Source data:
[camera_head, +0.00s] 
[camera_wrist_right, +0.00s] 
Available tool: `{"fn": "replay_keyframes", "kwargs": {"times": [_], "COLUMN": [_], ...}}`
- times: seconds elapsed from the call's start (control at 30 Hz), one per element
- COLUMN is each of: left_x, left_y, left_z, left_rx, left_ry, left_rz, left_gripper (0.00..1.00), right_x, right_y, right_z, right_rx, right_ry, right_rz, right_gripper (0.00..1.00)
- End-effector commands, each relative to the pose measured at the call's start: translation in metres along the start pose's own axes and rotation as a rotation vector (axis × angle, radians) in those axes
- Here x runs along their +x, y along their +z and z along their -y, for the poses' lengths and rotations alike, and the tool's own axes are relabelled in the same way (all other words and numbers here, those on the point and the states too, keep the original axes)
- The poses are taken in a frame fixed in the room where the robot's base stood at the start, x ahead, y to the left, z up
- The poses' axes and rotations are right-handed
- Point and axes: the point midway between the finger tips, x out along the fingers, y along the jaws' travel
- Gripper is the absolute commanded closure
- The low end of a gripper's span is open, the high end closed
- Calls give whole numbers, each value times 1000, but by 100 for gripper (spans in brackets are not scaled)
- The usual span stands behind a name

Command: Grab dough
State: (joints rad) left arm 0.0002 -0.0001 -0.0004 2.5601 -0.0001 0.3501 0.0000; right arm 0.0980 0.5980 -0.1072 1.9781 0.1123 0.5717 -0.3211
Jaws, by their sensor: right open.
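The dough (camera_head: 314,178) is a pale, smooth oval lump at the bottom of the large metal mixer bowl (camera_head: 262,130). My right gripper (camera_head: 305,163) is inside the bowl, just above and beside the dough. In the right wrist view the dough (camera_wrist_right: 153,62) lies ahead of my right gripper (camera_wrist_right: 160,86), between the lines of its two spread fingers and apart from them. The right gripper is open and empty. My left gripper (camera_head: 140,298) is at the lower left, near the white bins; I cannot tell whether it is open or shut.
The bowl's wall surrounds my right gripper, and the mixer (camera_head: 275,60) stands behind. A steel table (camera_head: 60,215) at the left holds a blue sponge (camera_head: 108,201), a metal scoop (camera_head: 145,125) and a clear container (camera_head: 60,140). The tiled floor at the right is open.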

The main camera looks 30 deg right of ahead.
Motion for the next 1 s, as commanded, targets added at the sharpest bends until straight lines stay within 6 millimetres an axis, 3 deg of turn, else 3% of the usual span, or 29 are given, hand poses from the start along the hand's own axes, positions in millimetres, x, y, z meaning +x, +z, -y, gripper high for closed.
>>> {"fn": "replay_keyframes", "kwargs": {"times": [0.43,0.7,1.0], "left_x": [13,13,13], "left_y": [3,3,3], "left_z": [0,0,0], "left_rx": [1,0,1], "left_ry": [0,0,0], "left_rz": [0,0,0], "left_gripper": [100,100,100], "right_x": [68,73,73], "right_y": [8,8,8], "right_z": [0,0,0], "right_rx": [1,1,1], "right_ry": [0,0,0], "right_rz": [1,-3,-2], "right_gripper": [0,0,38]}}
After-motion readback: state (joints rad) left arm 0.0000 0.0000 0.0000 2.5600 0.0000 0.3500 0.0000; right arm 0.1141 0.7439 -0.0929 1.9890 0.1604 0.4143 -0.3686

Given exercise:
Type the material above out again, exactly.

Finished task:
[camera_head, +0.00s] 
[camera_wrist_right, +0.00s] 
Available tool: `{"fn": "replay_keyframes", "kwargs": {"times": [_], "COLUMN": [_], ...}}`
- times: seconds elapsed from the call's start (control at 30 Hz), one per element
- COLUMN is each of: left_x, left_y, left_z, left_rx, left_ry, left_rz, left_gripper (0.00..1.00), right_x, right_y, right_z, right_rx, right_ry, right_rz, right_gripper (0.00..1.00)
- End-effector commands, each relative to the pose measured at the call's start: translation in metres along the start pose's own axes and rotation as a rotation vector (axis × angle, radians) in those axes
- Here x runs along their +x, y along their +z and z along their -y, for the poses' lengths and rotations alike, and the tool's own axes are relabelled in the same way (all other words and numbers here, those on the point and the states too, keep the original axes)
- The poses are taken in a frame fixed in the room where the robot's base stood at the start, x ahead, y to the left, z up
- The poses' axes and rotations are right-handed
- Point and axes: the point midway between the finger tips, x out along the fingers, y along the jaws' travel
- Gripper is the absolute commanded closure
- The low end of a gripper's span is open, the high end closed
- Calls give whole numbers, each value times 1000, but by 100 for gripper (spans in brackets are not scaled)
- The usual span stands behind a name

Command: Grab dough
State: (joints rad) left arm 0.0002 -0.0001 -0.0004 2.5601 -0.0001 0.3501 0.0000; right arm 0.0980 0.5980 -0.1072 1.9781 0.1123 0.5717 -0.3211
Jaws, by their sensor: right open.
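The dough (camera_head: 314,178) is a pale, smooth oval lump at the bottom of the large metal mixer bowl (camera_head: 262,130). My right gripper (camera_head: 305,163) is inside the bowl, just above and beside the dough. In the right wrist view the dough (camera_wrist_right: 153,62) lies ahead of my right gripper (camera_wrist_right: 160,86), between the lines of its two spread fingers and apart from them. The right gripper is open and empty. My left gripper (camera_head: 140,298) is at the lower left, near the white bins; I cannot tell whether it is open or shut.
The bowl's wall surrounds my right gripper, and the mixer (camera_head: 275,60) stands behind. A steel table (camera_head: 60,215) at the left holds a blue sponge (camera_head: 108,201), a metal scoop (camera_head: 145,125) and a clear container (camera_head: 60,140). The tiled floor at the right is open.

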The main camera looks 30 deg right of ahead.
Motion for the next 1 s, as commanded, targets added at the sharpest bends until straight lines stay within 6 millimetres an axis, 3 deg of turn, else 3% of the usual span, or 29 are given, hand poses from the start along the hand's own axes, positions in millimetres, x, y, z meaning +x, +z, -y, gripper high for closed.
>>> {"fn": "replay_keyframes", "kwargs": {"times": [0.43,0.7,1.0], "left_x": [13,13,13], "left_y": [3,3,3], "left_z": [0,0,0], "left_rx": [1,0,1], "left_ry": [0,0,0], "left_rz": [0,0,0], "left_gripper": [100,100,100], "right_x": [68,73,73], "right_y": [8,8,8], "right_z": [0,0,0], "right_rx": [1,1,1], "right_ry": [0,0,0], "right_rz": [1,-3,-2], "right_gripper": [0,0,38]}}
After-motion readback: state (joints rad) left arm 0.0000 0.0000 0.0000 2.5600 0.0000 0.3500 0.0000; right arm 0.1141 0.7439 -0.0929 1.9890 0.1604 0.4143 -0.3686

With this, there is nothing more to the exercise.